>> begin Dataset content

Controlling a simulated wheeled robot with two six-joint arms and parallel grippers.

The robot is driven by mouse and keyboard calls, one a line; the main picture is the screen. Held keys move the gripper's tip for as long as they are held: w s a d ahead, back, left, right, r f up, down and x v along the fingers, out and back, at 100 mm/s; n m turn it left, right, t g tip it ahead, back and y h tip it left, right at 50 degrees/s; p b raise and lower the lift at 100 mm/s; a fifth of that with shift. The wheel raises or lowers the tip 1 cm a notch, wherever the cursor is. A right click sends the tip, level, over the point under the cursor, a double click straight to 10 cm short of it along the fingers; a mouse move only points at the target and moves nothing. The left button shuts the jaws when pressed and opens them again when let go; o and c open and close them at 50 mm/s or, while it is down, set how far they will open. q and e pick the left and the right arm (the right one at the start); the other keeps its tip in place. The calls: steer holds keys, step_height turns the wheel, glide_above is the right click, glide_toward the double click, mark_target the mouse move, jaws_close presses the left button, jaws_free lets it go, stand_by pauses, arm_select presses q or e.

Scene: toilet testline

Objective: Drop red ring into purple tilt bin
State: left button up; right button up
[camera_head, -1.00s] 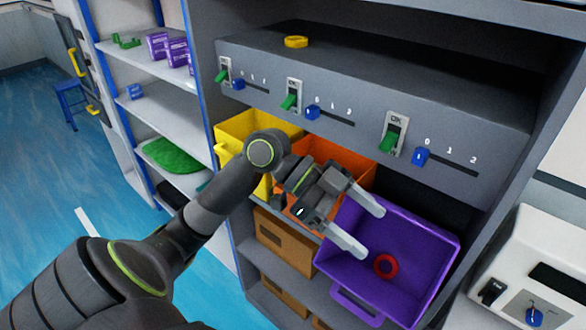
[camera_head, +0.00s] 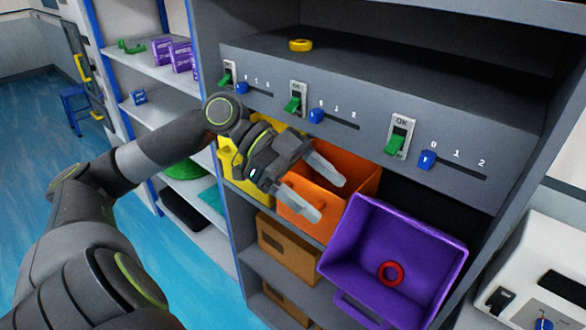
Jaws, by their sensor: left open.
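The red ring (camera_head: 390,273) lies inside the purple tilt bin (camera_head: 345,250), on its lower inner surface. The bin is tipped forward, with its open side facing me. My left gripper (camera_head: 331,190) is open and empty. It hovers in front of the orange bin (camera_head: 355,165), up and to the left of the purple bin and apart from the ring. My right gripper does not show.
A yellow bin (camera_head: 232,165) stands left of the orange bin, partly behind my left arm. A grey panel (camera_head: 370,115) with green switches and blue sliders runs above the bins. A yellow ring (camera_head: 301,45) lies on top. A white device (camera_head: 530,260) stands at right.

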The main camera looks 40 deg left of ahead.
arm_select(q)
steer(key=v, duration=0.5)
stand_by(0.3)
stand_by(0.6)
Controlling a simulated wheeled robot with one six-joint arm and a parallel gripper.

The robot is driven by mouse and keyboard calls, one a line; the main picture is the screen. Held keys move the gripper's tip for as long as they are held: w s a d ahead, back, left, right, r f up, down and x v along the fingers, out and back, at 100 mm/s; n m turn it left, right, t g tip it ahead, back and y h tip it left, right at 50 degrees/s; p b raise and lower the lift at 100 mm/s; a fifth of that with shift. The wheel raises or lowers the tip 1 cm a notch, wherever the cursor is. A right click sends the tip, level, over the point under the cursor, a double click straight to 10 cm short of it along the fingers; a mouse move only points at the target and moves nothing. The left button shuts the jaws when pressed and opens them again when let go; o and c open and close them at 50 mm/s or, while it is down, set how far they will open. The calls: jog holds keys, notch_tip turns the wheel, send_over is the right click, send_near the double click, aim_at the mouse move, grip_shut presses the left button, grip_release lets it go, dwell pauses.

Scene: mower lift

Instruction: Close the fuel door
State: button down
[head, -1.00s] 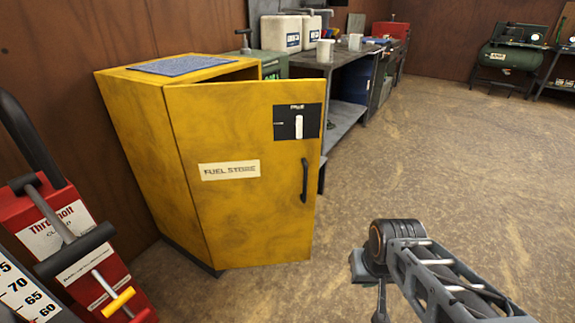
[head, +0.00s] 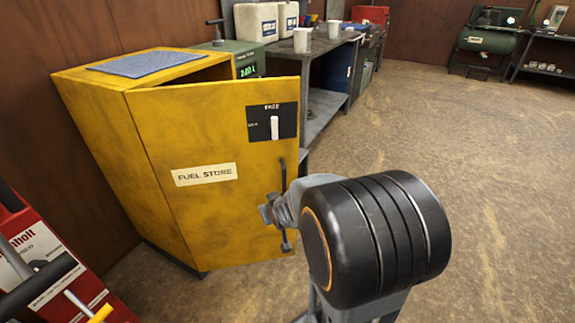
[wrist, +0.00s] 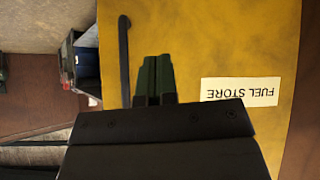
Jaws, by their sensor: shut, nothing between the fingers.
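The yellow fuel door (head: 215,140) stands ajar on the yellow cabinet (head: 95,140), with a gap along its top edge. It carries a "FUEL STORE" label (head: 205,174) and a dark vertical handle (head: 284,185). My gripper (head: 268,211) is in front of the door, just left of the handle, and partly hidden by my arm. In the wrist view, which is upside down, my shut, empty fingers (wrist: 155,75) point at the door face (wrist: 210,45) between the handle (wrist: 125,60) and the label (wrist: 240,91). I cannot tell whether they touch the door.
A blue mat (head: 150,61) lies on the cabinet top. A grey workbench (head: 325,90) with white mugs and jugs stands behind. Red equipment (head: 60,270) is at the lower left. The floor (head: 480,190) to the right is clear.

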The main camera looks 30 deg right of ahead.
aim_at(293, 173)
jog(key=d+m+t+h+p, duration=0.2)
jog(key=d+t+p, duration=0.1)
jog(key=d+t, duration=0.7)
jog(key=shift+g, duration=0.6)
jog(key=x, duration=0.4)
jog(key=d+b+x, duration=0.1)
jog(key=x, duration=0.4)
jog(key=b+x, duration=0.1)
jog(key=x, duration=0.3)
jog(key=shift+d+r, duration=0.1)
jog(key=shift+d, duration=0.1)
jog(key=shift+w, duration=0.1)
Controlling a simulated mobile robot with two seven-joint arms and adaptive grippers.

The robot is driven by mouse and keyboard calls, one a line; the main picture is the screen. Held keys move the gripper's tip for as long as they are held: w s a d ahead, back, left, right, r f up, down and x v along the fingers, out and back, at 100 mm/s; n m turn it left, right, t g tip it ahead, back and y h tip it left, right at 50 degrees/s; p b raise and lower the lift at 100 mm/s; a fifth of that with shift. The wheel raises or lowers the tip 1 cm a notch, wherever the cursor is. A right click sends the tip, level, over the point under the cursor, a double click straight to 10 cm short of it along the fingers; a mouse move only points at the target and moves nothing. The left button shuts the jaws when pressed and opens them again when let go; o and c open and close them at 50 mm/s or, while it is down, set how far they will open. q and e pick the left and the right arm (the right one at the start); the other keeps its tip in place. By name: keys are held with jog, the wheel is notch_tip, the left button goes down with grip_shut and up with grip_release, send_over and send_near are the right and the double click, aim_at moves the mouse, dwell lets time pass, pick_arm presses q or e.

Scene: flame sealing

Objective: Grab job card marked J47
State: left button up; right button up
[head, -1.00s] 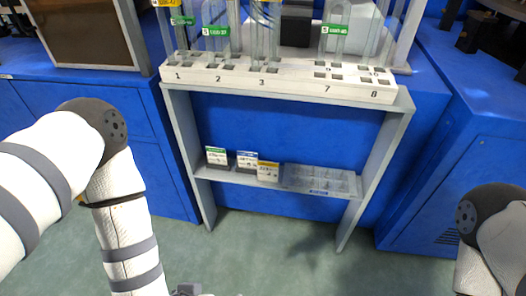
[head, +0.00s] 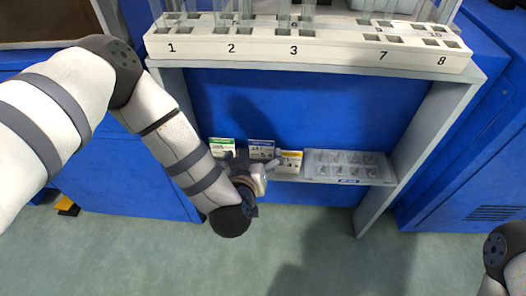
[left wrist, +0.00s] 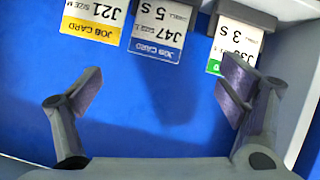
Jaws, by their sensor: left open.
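The job card marked J47 (head: 261,150) has a blue header and stands on the low shelf between a green-header card (head: 222,146) and a yellow-header card (head: 290,160). In the left wrist view the J47 card (left wrist: 158,32) appears upside down, with J21 (left wrist: 94,22) on its left and the green card (left wrist: 234,42) on its right. My left gripper (left wrist: 164,84) is open and empty, its fingers spread wide. The J47 card is ahead of the gap between them, apart from both. In the head view my left wrist partly covers the cards' lower area. My right gripper is out of view.
The shelf (head: 205,168) sits low in a grey frame under a white numbered rack (head: 330,50) holding glass tubes. A clear tray of small parts (head: 345,168) lies right of the cards. Blue panelling (head: 290,110) is behind, and the frame's side legs flank the shelf.

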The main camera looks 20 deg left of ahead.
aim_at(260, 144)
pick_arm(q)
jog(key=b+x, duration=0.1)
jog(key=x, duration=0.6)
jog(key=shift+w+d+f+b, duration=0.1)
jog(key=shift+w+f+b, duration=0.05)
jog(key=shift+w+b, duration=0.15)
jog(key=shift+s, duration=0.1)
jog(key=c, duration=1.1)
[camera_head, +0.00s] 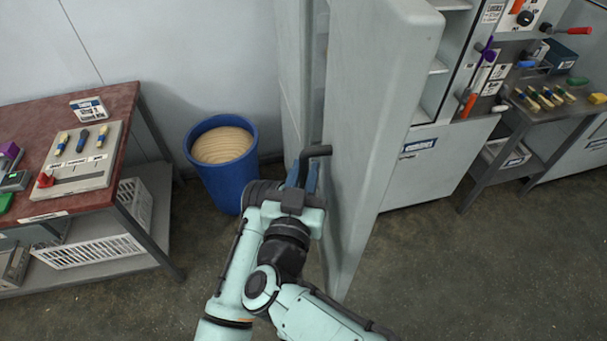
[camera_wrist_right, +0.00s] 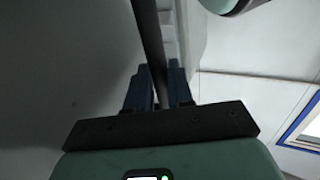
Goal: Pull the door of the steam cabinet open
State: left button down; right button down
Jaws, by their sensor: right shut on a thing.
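The steam cabinet door (camera_head: 375,110) is a tall pale grey panel in the middle of the head view. It stands out at an angle toward me, so it looks at least partly open. Its dark bar handle (camera_head: 319,151) is on the door's left side. My right gripper (camera_head: 302,177) is shut on this handle. In the right wrist view the handle (camera_wrist_right: 150,40) runs as a dark bar between the two blue fingers (camera_wrist_right: 157,88). The door hides much of the cabinet behind it. My left gripper is not in view.
A blue bin (camera_head: 222,180) stands on the floor just left of the handle. A red-topped table (camera_head: 60,110) with a tool board is at the left. A labelled pale cabinet (camera_head: 440,160) and a workbench (camera_head: 540,125) with tools are at the right. The floor (camera_head: 470,265) at front right is clear.

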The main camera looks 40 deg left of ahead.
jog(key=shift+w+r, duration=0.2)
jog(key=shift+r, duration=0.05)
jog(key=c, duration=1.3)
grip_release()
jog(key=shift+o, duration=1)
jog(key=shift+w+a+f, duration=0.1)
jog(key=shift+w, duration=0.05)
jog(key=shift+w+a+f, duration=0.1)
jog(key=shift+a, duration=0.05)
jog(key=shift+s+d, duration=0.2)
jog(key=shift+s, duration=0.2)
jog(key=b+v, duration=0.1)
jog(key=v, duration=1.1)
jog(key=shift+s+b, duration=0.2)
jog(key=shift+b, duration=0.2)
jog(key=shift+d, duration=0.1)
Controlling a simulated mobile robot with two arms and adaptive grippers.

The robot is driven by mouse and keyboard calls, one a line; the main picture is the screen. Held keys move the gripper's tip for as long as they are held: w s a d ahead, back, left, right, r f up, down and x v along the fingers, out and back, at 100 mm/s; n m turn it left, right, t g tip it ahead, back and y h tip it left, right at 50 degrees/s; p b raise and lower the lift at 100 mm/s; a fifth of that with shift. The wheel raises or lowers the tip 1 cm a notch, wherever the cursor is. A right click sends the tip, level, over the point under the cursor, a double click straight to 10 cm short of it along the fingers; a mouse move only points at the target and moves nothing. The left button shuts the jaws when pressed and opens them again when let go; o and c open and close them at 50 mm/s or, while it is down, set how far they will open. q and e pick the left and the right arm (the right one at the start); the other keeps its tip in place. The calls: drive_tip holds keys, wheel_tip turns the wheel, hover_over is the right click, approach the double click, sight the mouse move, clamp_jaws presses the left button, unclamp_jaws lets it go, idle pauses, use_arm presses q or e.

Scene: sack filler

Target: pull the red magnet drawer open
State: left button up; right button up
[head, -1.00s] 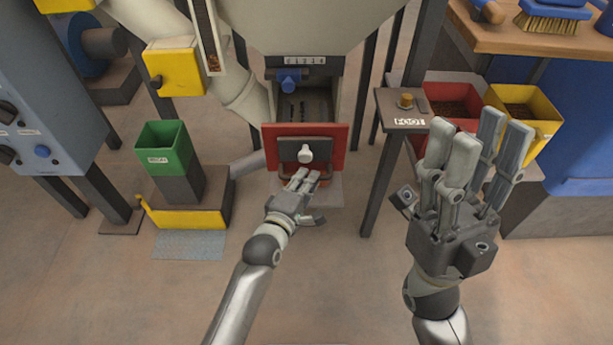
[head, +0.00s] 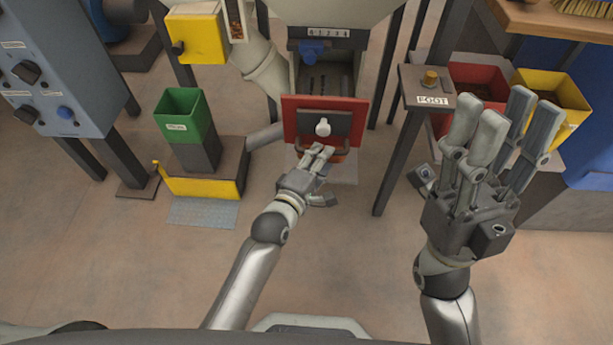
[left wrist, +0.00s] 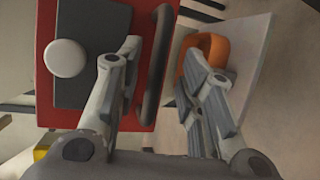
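The red magnet drawer (head: 290,122) is under the hopper, with a dark panel and white knob (head: 322,127) on its front. Behind its top edge a grey recess with dark rods shows; I cannot tell how far out the drawer is. My left gripper (head: 321,152) is at the lower front of the drawer. In the left wrist view the dark bar handle (left wrist: 151,88) of the drawer (left wrist: 90,15) lies between the parted fingers (left wrist: 160,65); firm contact is not visible. My right gripper (head: 498,125) is open and empty, off to the right.
An orange loop (left wrist: 208,42) over a pale plate (left wrist: 245,55) is beside the left fingers. A post with a "FOOT" plate (head: 418,90) stands right of the drawer, near red and yellow bins. A green bin (head: 185,115) stands left. The floor in front is clear.

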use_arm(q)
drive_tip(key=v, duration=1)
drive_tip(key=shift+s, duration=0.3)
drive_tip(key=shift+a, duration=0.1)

>> end Dataset content

▸ Exercise goal: Search the data for the word "Controlling" and copy each line where it appears.

▸ Exercise output:
Controlling a simulated wheeled robot with two six-joint arms and parallel grippers.
Controlling a simulated wheeled robot with one six-joint arm and a parallel gripper.
Controlling a simulated mobile robot with two seven-joint arms and adaptive grippers.
Controlling a simulated mobile robot with two arms and adaptive grippers.

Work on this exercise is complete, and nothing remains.